**PROMPT:** Restate the span of lines that starts with the line containing "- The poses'" and ends with the line containing "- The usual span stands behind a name", word for word, including both, with nothing else.

**INFORMATION SUPPLIED:**
◆ ◆ ◆ ◆ ◆

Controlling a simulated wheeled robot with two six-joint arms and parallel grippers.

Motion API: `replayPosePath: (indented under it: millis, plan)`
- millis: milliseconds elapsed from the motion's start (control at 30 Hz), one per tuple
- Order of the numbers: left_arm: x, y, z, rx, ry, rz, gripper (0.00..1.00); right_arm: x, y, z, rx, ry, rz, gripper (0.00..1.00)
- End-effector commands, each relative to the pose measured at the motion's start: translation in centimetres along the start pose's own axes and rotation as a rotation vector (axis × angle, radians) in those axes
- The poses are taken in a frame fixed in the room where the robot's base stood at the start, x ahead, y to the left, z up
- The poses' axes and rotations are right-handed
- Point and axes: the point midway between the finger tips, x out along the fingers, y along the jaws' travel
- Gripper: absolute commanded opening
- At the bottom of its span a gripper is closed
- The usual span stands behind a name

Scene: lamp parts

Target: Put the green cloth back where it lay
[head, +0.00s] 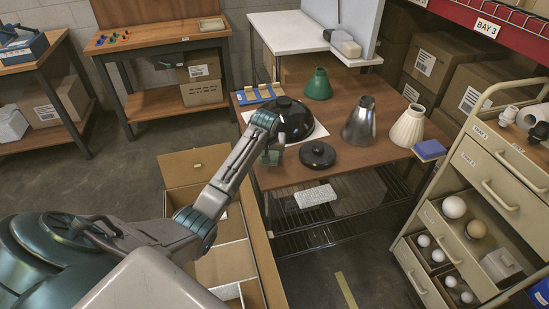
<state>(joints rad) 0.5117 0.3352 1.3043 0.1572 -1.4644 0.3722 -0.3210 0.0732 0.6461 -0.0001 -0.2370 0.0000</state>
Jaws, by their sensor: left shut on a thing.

◆ ◆ ◆ ◆ ◆

**REPLY TO THE EXERCISE:**
- The poses' axes and rotations are right-handed
- Point and axes: the point midway between the finger tips, x out along the fingers, y along the jaws' travel
- Gripper: absolute commanded opening
- At the bottom of its span a gripper is closed
- The usual span stands behind a name

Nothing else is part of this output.